If I set acceleration to the maximum 31.25(?) in/sec^2, I can jog at up to 110 IPM without loosing steps. At that point I start noticing lost steps at the right end of the X axis. Reducing acceleration to 5 in/sec^2 allows me to overcome that problem and reliably operate at 120 IPM. I cannot stall the X axis by hand no matter how hard I try at this point. Binding problem reappears in the same region at 135 IPM with the same acceleration. If I stay away from the problematic region, I can increase the speed a little further, just short of 150 IPM, at which point I can stall the table by hand.

Based on the results of that experiment, I set the table to move at 90 IPM in X and Y and 30 IPM in Z (it is too scary to jog Z faster -- it is too close to the table for comfort). It looks like that should be a safe setting, and should work well. Time will tell if I am right...

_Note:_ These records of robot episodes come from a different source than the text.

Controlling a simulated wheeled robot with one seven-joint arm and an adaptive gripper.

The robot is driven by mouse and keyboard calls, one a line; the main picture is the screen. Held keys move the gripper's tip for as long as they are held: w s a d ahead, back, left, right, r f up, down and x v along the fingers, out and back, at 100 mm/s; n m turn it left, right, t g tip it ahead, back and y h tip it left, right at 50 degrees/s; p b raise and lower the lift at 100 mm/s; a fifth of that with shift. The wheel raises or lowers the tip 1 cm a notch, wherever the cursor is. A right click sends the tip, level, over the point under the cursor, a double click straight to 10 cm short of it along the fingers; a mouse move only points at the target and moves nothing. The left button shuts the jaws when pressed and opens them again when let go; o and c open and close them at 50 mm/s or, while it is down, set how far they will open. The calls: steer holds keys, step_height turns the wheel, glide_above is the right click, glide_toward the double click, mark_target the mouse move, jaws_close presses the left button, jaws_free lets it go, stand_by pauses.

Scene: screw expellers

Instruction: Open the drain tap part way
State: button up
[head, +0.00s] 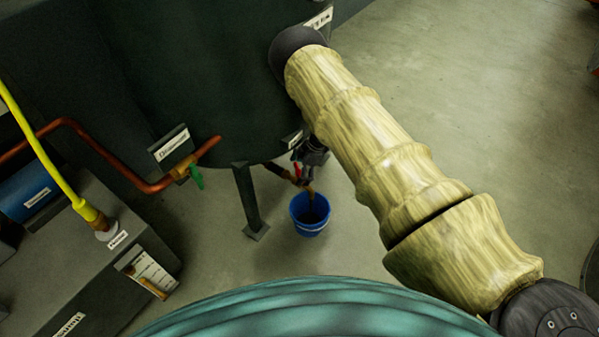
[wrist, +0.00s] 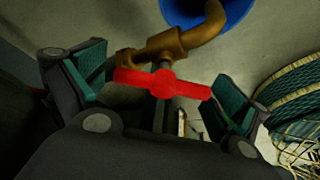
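The drain tap is a brass tap (wrist: 170,42) with a red handle (wrist: 163,84), seen close up in the wrist view. In the head view the red handle (head: 298,171) shows small, low on the dark tank. The brass spout points down toward a blue bucket (head: 310,214), whose edge also shows in the wrist view (wrist: 205,10). My gripper (wrist: 160,80) is open, with one teal-padded finger near each end of the handle. The handle lies across the gap; I cannot tell whether either pad touches it. In the head view my gripper (head: 311,152) is small and partly hidden beside the tank.
The dark tank (head: 200,70) stands on legs (head: 249,200). A copper pipe (head: 130,175) with a green-handled valve (head: 195,175) runs to its left. A grey box (head: 100,265) with a yellow hose (head: 45,155) stands at lower left. Floor (head: 470,90) is clear at right.

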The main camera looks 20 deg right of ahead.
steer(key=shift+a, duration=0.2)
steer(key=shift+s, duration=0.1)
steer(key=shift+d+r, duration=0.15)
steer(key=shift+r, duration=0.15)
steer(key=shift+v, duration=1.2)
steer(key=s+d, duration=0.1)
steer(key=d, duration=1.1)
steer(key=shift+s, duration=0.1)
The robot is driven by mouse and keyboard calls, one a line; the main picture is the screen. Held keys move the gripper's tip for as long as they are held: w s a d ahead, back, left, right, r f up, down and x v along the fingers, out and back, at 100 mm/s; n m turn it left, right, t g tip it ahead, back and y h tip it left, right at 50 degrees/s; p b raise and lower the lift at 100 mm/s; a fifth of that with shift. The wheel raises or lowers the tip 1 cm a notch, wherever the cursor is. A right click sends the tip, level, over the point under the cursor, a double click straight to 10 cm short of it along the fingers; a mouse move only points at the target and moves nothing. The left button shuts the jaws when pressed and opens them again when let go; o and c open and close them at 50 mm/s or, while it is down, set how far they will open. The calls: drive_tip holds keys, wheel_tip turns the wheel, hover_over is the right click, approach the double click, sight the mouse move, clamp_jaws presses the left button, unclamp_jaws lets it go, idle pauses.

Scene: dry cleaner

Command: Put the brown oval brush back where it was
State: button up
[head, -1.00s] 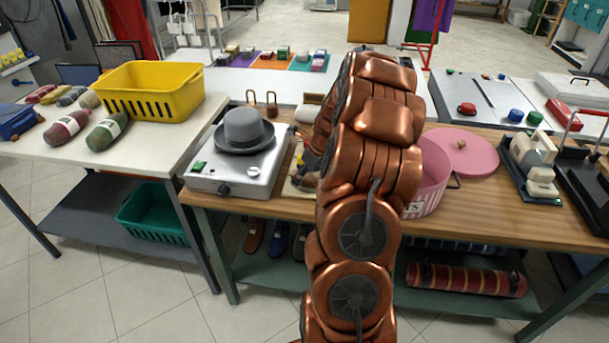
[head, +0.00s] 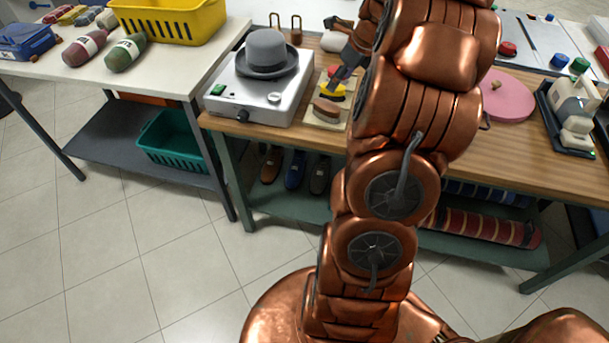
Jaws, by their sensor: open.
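A brown oval brush (head: 326,109) lies at the front of a small pale board (head: 317,121) on the wooden table. A yellow-topped brush (head: 332,91) lies just behind it, with a small red piece (head: 333,71) farther back. My gripper (head: 338,80) is dark and comes in from the upper right, over the back part of the board. Its jaws are open and apart from the brown brush. My arm hides the area right of the board, and the fingertips are small against the yellow brush, so I cannot tell if they touch it.
A grey hat (head: 266,54) sits on a silver hotplate-like box (head: 251,98) left of the board. A pink lid (head: 506,97) lies at right. Shoes (head: 295,170) stand on the shelf below.

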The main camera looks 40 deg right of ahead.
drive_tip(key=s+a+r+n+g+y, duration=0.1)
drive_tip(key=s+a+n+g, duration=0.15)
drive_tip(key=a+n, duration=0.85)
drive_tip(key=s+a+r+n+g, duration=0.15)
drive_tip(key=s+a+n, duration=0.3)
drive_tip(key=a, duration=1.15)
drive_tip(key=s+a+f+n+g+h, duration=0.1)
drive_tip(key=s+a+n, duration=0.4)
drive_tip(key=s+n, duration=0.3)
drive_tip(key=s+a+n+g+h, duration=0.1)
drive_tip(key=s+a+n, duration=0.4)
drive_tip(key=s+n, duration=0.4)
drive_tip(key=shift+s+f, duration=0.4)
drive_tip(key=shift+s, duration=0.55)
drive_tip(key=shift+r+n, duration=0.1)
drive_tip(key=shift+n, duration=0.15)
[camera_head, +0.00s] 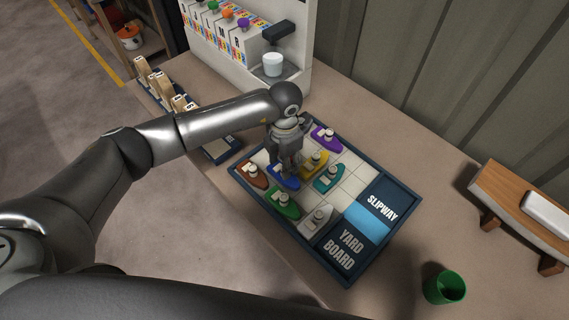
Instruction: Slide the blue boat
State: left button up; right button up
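The blue boat (289,184) is on the gridded yard board (254,196), between the brown boat (252,174) and the yellow boat (316,162). My left gripper (285,170) points down right at the blue boat and hides part of it. I cannot tell whether its fingers touch or close on the boat. Green (283,205), teal (329,178), purple (325,137) and grey (316,219) boats share the board. A light blue strip (367,221) lies beside the SLIPWAY label at the board's right side. My right gripper is not in view.
A green cup (443,288) stands right of the board. A wooden stand (514,200) is at the far right. A white dispenser unit (300,60) stands behind, with a white cup (273,64). A rack of wooden pieces (160,83) is at the left back.

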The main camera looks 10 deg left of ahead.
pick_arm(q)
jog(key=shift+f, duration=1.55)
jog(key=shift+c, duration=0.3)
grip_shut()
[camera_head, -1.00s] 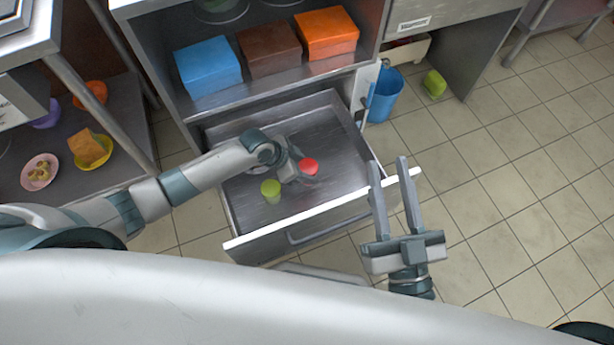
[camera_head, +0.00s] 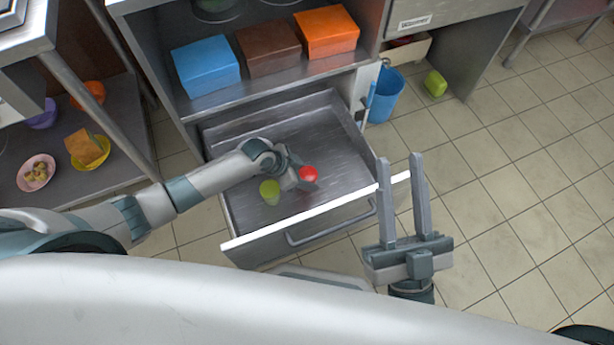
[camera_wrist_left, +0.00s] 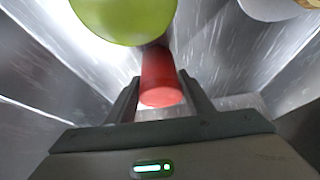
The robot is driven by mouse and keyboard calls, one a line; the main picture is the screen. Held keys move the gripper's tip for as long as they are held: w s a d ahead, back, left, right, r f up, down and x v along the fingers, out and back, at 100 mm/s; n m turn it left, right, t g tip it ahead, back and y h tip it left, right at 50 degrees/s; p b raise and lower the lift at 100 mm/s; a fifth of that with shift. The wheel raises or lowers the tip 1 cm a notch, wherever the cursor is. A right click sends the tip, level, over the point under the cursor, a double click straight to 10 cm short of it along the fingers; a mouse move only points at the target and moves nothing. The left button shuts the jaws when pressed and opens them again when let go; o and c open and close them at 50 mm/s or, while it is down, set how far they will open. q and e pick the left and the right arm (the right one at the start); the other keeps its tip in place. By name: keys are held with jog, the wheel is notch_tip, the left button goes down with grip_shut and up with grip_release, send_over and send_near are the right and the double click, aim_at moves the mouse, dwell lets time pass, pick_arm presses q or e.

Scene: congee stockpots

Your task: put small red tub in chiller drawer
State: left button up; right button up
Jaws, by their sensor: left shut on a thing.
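The small red tub (camera_head: 308,174) is inside the open drawer (camera_head: 235,207), held by my left gripper (camera_head: 303,177). In the left wrist view the red tub (camera_wrist_left: 160,78) sits between the two fingers of the left gripper (camera_wrist_left: 162,90). A green tub (camera_head: 269,191) stands in the drawer to the left of the red one; it also shows large in the left wrist view (camera_wrist_left: 125,18). Whether the red tub touches the drawer floor I cannot tell. My right gripper (camera_head: 401,200) is open and empty, in front of the drawer's right front corner.
Blue (camera_head: 206,67), brown (camera_head: 268,48) and orange (camera_head: 327,32) boxes stand on the shelf above the drawer. A blue bucket (camera_head: 385,96) is on the floor to the right. A side rack (camera_head: 60,185) with bowls and a plate is at left.

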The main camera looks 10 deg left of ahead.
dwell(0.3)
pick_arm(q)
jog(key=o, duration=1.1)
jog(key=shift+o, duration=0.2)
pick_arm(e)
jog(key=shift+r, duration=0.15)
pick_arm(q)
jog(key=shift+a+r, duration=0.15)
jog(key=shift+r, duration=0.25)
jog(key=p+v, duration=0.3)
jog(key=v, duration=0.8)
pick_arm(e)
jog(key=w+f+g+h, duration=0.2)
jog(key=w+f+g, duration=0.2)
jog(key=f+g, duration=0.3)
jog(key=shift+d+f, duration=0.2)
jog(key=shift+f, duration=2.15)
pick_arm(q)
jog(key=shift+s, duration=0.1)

First of all, if you want an expert guide to backlash adjustment on a taig mill, go here. Nick knows what he is talking about. I am just a novice, so I roughly followed his steps, deviating from his recommendations here and there, trying things out, and finally arrived at the conclusion that his guide is excellent with only one fairly significant, in my opinion, omission (please, read on if you are interested). I think every taig owner should tear down their mill and put it back together at least once. Not only will it run better after you do so, but you will get a much better understanding of how it works, what it can do, and why things work they way they do. I think taig should sell disassembled mills, just like they sell their lathes, so users can put them together, if they want to. Assembling your own machine is an invaluable experience. After painstakingly adjusting my mill I managed to get backlash down to .003-.004 along X axis and .001-.002 along Y, while still being able to jog at 100 IPM! Maybe not as impressive as some other people have it, but that's quite an achievement for me.